The last couple of weeks have been spent looking for land to set up the African Moringa and Permaculture Project (AMPP) headquarters. I found the spot and have embarked on the treacherous waters of land acquisition in Malawi. The plot I found has not been used for 35 years for anything other than occasionally baking some bricks. We are not displacing anyone or interrupting any human activity by setting up shop here. You would think then that the process would be simple and that maybe just maybe the arrival of an organisation whose motive it is to work with and for the local community, would be met with an overwhelming feeling of positivity and good cheer. This was not my overwhelming feeling.
Instead the phrase “give me money”, all too common in Malawi, was heard at every turn. For those who might read this and have not been to Malawi, I should qualify my obvious displeasure at hearing it again and again. This is a desperately poor country. Consistently ranked as one of the poorest in the world by such organisations as the World Bank and the IMF. Many people might think that it is to be expected that people should beg but it was not always like this. When the civil war in Mozambique raged, refugees poured into Malawi and of course hot on their heals came the hordes of aid workers. Aid workers are generally compassionate and generous people. It was natural for them, when faced with poverty, to handout money and gifts left and right. It’s hard to begrudge them for doing so. And yet I do.
Many Malawians, particularly in rural areas, have now come to associate foreigners with handouts. This has lead to “give me money” almost entirely replacing “hello” in many areas. For someone like me who is setting up an organisation that will be based here and will give people the necessary skills and knowledge to provide for themselves for the long term, handouts are anathema. AMPP absolutely cannot start life in this community being viewed as the local cash cow. We want to restore people’s pride in their work and in their village, banishing the ghost of malnutrition and hunger to annals of history in the process.
But here’s the catch. People are hungry now. Not tomorrow or the next year, now. Telling them you will give them skills that could change their lives in the long term yields reactions ranging from mild enthusiasm to blank stares closely followed by “I cannot feed my family”. How do you refuse money to someone who cannot feed his family when you have been driving around spending a small fortune on fuel?
As a Londoner I am not unused to begging. It’s on Tv whenever savethechildren or oxfam come out with a new ad and we come across it in the streets occasionally too. My first thought in the first instance is to change channel or avert my eyes, it’s horrific but it’s also incredibly unfair to guilt trip me into reacting to it. In the streets of London when someone comes up to you and says “I need 50p to get home on the next bus, please help” my first thought is “No. He’s full of it and will probably spend it on booze.” Perhaps these reactions are unfair, I don’t know.
In Malawi it is very real, especially in person. But there’s another catch. Sometimes it isn’t. The family AMPP is buying land from said the same thing to me: “we need the money now, we have no food.” Fine, I said, I’ll pay you an advance now but cannot give you the whole amount until I have the paperwork assuring me that AMPP owns the land. This advance, all I had with me at the time, would have been enough to feed a family of four for ten days, by which time I would probably have paid the full amount for the land. Much to my surprise they said no. How then am I supposed to believe that they genuinely need the money for food now? How do I distinguish between those who desperately do need the money and those who are just using it as a line to real you in?

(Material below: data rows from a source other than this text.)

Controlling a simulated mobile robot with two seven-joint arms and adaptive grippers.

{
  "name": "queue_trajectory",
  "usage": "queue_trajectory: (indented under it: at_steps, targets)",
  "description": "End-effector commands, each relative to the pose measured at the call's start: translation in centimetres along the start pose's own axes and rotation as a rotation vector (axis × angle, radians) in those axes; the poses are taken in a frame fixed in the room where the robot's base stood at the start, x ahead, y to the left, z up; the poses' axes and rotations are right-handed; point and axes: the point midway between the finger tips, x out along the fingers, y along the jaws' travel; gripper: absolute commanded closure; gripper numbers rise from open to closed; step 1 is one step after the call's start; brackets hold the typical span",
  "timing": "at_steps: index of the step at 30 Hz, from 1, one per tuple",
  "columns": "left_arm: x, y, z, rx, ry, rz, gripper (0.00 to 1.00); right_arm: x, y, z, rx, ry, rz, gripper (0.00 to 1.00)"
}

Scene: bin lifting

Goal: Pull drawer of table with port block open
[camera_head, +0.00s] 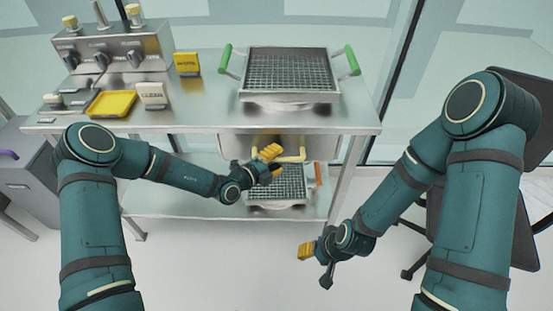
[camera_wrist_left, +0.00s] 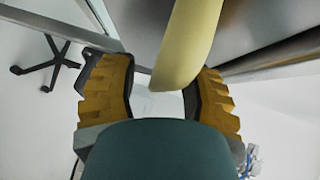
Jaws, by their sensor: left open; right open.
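The steel table (camera_head: 215,117) carries a metal port block (camera_head: 112,52) at its back left. A drawer (camera_head: 236,146) sits under the tabletop and looks shut, its yellow handle (camera_head: 291,158) at the front. My left gripper (camera_head: 268,157) is at the handle, partly covering the drawer front. In the left wrist view the yellow handle (camera_wrist_left: 188,40) lies between the two spread yellow fingers of the left gripper (camera_wrist_left: 158,82); I cannot tell whether they touch it. My right gripper (camera_head: 307,250) is open and empty, low in front of the table.
A wire basket (camera_head: 245,95) with green handles stands on the tabletop. Another basket (camera_head: 252,202) is on the lower shelf (camera_head: 170,200). A yellow tray (camera_head: 110,104) and small signs stand at left. A dark chair (camera_head: 525,90) is at right. Floor in front is clear.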

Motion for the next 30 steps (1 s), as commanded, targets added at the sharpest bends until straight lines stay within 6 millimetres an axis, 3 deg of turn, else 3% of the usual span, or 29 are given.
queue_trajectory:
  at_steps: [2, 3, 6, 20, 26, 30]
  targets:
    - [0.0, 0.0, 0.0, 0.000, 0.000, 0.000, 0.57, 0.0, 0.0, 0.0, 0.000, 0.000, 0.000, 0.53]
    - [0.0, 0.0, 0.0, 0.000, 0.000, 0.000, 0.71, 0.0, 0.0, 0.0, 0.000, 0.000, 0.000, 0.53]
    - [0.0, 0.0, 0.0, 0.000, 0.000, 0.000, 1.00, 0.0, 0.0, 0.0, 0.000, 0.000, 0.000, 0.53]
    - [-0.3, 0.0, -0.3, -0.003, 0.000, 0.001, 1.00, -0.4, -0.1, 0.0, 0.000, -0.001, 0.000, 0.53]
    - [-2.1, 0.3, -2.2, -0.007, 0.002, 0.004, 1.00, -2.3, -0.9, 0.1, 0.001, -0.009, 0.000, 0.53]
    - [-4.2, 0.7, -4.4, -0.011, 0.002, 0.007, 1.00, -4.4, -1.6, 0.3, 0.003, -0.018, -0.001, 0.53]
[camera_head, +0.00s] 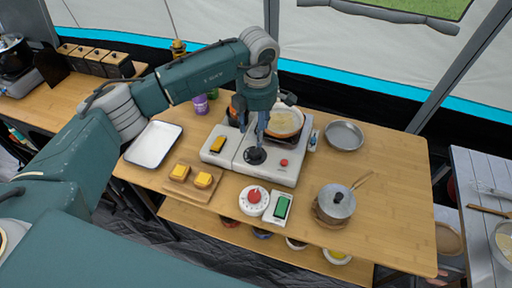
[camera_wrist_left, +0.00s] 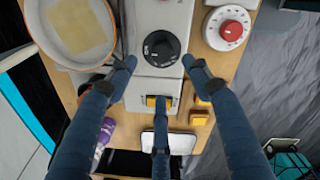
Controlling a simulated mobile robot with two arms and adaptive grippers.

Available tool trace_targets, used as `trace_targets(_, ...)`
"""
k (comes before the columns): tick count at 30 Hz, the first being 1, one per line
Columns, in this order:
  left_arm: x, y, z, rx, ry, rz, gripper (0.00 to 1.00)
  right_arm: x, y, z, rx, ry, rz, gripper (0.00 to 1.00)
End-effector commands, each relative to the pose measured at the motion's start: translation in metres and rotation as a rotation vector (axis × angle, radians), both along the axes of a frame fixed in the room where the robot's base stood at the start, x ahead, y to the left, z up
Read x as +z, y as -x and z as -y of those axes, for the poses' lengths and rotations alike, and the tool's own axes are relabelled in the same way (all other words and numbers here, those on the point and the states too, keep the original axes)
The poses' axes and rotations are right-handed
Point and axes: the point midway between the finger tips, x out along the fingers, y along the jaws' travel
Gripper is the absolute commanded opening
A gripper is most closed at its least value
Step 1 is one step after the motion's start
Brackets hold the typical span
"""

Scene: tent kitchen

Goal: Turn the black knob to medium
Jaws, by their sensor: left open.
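The black knob (camera_head: 255,156) is on the front of the white stove unit (camera_head: 286,177). In the left wrist view the knob (camera_wrist_left: 161,48) is round and dark, with pale markings around it. My left gripper (camera_head: 259,134) points down just above and behind the knob. Its fingers (camera_wrist_left: 159,66) are spread on either side of the knob, with a third finger below it in that view. The gripper is open and holds nothing; I cannot tell whether a fingertip touches the knob. My right gripper is in neither view.
A pan (camera_head: 285,123) sits on the stove behind the gripper. A yellow switch (camera_head: 217,145) and a red button (camera_head: 284,162) flank the knob. A white timer with a red dial (camera_head: 253,196) and a green-faced device (camera_head: 281,207) lie in front. A pot (camera_head: 335,204) stands at right.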

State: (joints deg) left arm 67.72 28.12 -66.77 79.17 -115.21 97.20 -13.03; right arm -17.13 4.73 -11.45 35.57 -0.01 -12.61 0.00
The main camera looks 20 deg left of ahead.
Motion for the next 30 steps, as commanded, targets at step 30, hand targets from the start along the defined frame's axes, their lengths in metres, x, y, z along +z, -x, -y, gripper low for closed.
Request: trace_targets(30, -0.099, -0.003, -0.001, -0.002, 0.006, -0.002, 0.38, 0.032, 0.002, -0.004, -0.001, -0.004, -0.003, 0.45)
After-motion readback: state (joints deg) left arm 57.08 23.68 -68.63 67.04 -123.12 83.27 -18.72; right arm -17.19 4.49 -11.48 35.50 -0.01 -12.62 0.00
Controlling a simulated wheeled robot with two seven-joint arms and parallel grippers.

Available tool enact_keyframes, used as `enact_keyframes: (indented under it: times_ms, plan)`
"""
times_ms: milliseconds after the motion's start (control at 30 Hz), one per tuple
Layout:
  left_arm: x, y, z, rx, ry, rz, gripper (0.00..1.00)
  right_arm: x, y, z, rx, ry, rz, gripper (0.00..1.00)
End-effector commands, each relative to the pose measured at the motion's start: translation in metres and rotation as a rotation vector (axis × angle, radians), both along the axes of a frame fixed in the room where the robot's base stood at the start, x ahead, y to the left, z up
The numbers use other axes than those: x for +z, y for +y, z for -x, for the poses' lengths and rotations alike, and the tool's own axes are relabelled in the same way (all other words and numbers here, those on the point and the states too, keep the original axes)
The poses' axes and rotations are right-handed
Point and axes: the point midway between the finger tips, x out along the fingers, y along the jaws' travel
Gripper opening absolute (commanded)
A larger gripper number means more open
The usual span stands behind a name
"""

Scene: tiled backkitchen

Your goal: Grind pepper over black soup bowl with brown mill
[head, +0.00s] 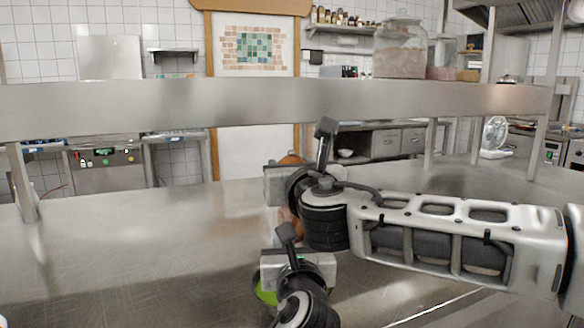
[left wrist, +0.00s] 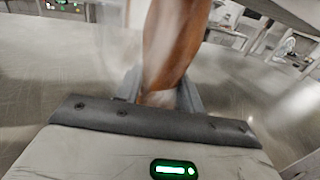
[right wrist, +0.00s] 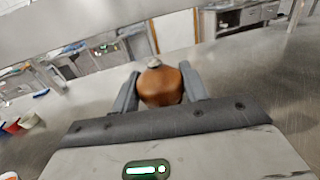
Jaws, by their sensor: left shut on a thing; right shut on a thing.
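The brown wooden mill (head: 290,159) is mostly hidden behind my arms in the head view. Its rounded top with a small metal knob shows in the right wrist view (right wrist: 161,86), between the fingers of my right gripper (right wrist: 159,84), which is shut on it. The mill's long body fills the upper middle of the left wrist view (left wrist: 174,45). My left gripper (left wrist: 160,92) is shut on the lower part of the mill, below the right gripper. I cannot make out the black soup bowl in any view.
A green rounded thing (head: 265,293) shows partly behind my left gripper. Red and white containers (right wrist: 30,121) stand at the left edge of the right wrist view. A metal shelf (head: 120,108) spans the counter's back. The counter (head: 120,260) is clear at left.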

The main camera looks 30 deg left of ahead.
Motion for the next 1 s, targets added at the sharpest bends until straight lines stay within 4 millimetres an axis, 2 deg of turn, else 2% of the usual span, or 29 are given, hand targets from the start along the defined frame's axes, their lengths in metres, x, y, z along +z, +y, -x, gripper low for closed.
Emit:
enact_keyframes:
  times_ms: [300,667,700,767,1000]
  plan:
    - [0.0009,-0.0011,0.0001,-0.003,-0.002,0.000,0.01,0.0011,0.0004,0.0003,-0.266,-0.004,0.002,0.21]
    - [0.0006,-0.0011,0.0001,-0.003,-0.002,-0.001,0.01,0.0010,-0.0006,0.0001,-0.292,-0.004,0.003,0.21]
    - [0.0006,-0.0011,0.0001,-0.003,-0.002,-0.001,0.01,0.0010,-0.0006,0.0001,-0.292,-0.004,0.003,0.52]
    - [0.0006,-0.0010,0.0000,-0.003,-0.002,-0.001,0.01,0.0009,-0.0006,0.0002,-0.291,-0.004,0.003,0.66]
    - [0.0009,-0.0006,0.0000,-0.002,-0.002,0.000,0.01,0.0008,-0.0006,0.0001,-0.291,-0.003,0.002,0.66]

And then there’s the chief. We call the chief the Traditional Authority or TA, as a way to explain it to our western minds. I was told before my meeting that this was a good chief, compared to others and that I am lucky to be dealing with him. This so called “good chief” was present when people in the village asked me for money to feed their families. He was present also when a man asked me for money to mend his bike so that he could get back to his family. The chief said nothing and barely even looked at them. He then demanded enough money from me to feed a family of four for two weeks, just for his own lunch and to satisfy his ego. I got the distinct impression that the unspoken threat here was that if I didn’t do this he would not sign the papers selling AMPP the land. I paid him.
I don’t know what the correct behaviour is in all these cases or whether there even is an answer. The whole experience left me feeling awful and certain that I had done the wrong thing, yet utterly unsure as to what the right action was. I’ll keep going and, with luck and hard work, AMPP will successfully meet its goals by eradicating malnutrition and hunger in its area of influence. Maybe then I’ll have some answers to the questions posed by the experiences I have related here.